ESPN: Weak Management, Weak Results!

As cable TV’s most expensive channel, ESPN has found themselves in the unfortunate position of having the big cable distributors offering discounted packages that didn’t include this sports channel.  Many consumers have opted for these options, while others cut the cable cord entirely and use streaming services exclusively.  This has led to ESPN losing 16 million subscribers over the past 7 years.

At the same time, costs have ballooned for ESPN.  ESPN’s annual payments tied to live sports (NFL, etc) have more than doubled since 2013 to $4.7 billion.  All of this has forced ESPN to lay off some 600 employees over the past few years, including some well-known hosts.

On the other hand, ESPN is also guilty of some serious self-inflicted wounds.  Probably the most damaging has been the fact that they have been so slow in getting into the streaming TV business.  Years of delays and detours in this area have significantly frustrated Disney, ESPN’s owner.
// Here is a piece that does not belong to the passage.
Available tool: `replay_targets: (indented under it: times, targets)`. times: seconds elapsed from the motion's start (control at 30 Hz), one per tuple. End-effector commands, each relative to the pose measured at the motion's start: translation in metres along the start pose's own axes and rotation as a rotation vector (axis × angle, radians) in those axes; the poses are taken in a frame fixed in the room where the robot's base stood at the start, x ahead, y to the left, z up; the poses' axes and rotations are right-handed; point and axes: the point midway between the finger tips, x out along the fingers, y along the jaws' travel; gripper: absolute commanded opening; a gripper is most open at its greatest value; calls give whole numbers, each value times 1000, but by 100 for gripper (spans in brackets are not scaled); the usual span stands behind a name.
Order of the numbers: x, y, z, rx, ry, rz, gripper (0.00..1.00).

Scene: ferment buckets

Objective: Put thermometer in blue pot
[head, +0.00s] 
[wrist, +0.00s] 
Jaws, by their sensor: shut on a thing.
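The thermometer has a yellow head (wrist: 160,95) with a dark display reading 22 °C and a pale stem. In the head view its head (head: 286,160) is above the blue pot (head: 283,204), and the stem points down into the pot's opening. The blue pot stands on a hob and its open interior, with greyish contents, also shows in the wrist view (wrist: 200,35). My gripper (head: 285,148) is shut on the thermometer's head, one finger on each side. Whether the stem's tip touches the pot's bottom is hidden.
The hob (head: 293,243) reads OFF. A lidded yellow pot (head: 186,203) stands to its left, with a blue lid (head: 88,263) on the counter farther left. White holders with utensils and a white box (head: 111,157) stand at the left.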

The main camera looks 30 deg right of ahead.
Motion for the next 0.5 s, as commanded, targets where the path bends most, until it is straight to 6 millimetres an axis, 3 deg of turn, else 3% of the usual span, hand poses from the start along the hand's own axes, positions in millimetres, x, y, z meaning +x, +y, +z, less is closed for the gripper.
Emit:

The second major self-inflicted wound has been the ESPN President’s focus on trying to grow the audience by spicing up shows with opinionated analysis and debate.  This even led to one of their star anchors calling President Trump “a white supremacist.”  This caused all kinds of in-fighting within the company, and uproar externally.  ESPN’s President decided to keep the anchor who made the controversial comment only to have that same individual to use Twitter to urge a boycott of the Dallas Cowboy advertisers after the team’s owner suggested benching NFL players who staged social justice protests during the National Anthem.

Things even got more tense both within and outside of ESPN when one of their most prominent anchors indicated in a radio interview that ESPN’s policies were pushing away viewers and that the company was taking its eye off its basic business.

So what’s going on here?  ESPN has basically had an absent landlord.  The President should have been focusing on streaming content many years ago when the first signs that streaming television via the internet was becoming a reality.  That simply wasn’t done.  Secondly, ESPN should be all about objective sports reporting. He should have instituted a policy that made that very clear to all employees that any deviation from this policy would lead to termination.

Hopefully the new leader will do what any strong leader should do; tackle the future with gusto (get super aggressive with streaming) while keeping the company true to its mission (objectively reporting on sports).